In this case, the Court heard that the separation agreement was signed by the parties back in 1991, 22 years ago. However, whilst all of the requirements of a concluded agreement were present, the separation agreement was never put before the Court for approval in the form of a Consent Order.
The wife wanted to pursue an application against the husband for a financial remedy and argued that the separation agreement could not be relied upon. However, there had been no reconciliation and the parties had relied on the agreement as a basis for their independent lives on separation. The agreement also included a clean break.
The Judge reviewed the case law and the approval of the approach of the UK Courts to post-nuptial agreements generally as set out in the landmark case of Radmacher (formerly Granatino v Granatino) 2010. The Court found that they were under no duty to examine the parties’ current means. The length of time since the agreement was entered into was relevant, and the husband’s application was therefore granted with costs against the wife.

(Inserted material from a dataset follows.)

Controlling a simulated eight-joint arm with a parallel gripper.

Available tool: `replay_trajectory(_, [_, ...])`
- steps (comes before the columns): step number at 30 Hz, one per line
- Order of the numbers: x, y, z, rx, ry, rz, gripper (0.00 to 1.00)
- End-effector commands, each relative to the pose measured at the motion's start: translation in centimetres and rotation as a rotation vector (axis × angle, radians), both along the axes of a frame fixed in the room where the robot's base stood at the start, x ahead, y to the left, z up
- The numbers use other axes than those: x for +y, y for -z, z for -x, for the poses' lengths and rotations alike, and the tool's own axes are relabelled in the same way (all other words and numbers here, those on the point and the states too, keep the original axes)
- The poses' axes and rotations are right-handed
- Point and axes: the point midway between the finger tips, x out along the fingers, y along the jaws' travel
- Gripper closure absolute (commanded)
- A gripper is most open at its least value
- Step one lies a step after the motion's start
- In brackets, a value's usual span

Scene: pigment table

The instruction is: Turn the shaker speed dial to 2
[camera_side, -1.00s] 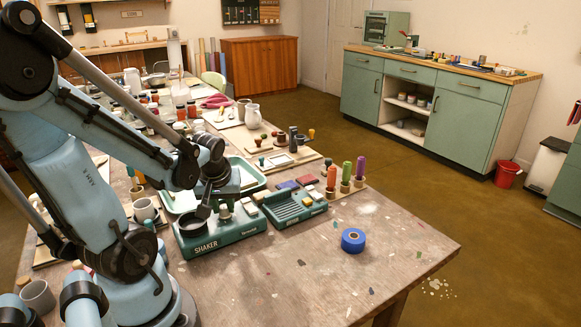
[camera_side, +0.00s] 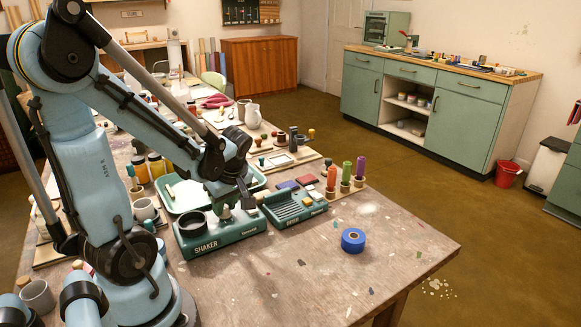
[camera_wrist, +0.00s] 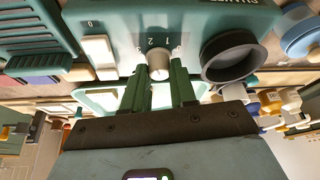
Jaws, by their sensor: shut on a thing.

The Court held that the separation agreement was an agreement which was entered into and intended to be acted upon. Because of that, the agreement must be regarded “of magnetic importance”. The Court found that there was nothing to suggest that the agreement was not fair at the time and that the wife had been competently advised by her solicitor.
Emma Alfieri, Family Practitioner in our family team, comments that whilst marital agreements are not currently legally binding, this case further demonstrates the decisive weight that the Court are increasingly giving to such agreements, provided certain conditions are met.
The Law Commission is still considering the proposals as to whether such agreements should be made legally binding and the final recommendation is expected in Autumn 2013.